Si la France a souvent été réticente à évoquer en fiction la Guerre d’Algérie, c’est en partie lié à sa proximité géographique. « Ce n’est pas faute de bonne volonté, c’est juste trop près, trop à vif », confirme le scénariste. D’autant que la France compte une forte communauté algérienne. « Il fallait du temps surtout parce qu’on était les méchants de l’histoire », poursuit le scénariste: « On s’est créé [après la Seconde Guerre mondiale] la mythologie nationale d’un peuple résistant face à l’oppresseur et là on a découvert que les Français étaient aussi les tortionnaires. » En abordant ce sujet, Fabien Vehlmann voulait parler du « problème de fond » de la Guerre d’Algérie:
« C’est une guerre civile qui n’a pas dit son nom. Les Algériens étaient présentés comme des Français jusqu’à ce que l’on perde la guerre. A partir de quoi, ils sont devenus des Algériens et c’est tout. Or, avant, on les considérait comme des Français. Et si ce sont des Français, c’est une guerre civile et il n’y a rien de pire qu’une guerre civile. C’est un déchirement fratricide. Ça fait penser à ces non-dits dans les familles. Je pense que l’islamophobie ambiante, un peu larvée est en partie issue de cet angle mort. »

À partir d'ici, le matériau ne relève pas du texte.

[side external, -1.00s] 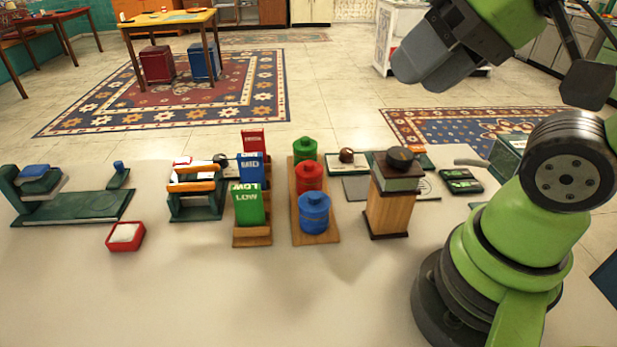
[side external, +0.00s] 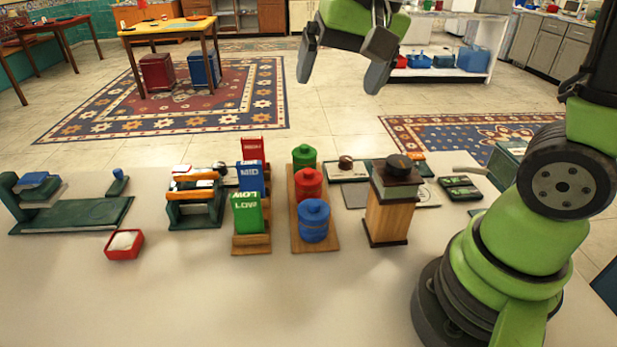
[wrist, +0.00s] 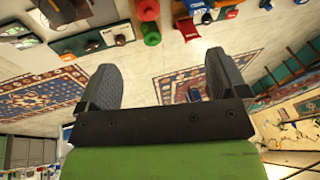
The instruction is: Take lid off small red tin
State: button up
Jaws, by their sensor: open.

La BD, pour Fabien Vehlmann, est ainsi l’outil parfait pour parler de ce sujet dans un pays encore traumatisé par ce sujet. L’objet du Dernier Atlas est ainsi d’éviter tout manichéisme, d’instaurer le doute chez le lecteur en le poussant à vérifier ce qui appartient ou non à la grande histoire et à dire: « c’est constitutif de notre histoire ».
Le Dernier Atlas, Fabien Vehlmann et Gwen de Bonneval (scénario), Hervé Tanquerelle (dessin), Fred Blanchard (design) et Laurence Croix (couleur), Dupuis, 232 pages, 24,95 euros.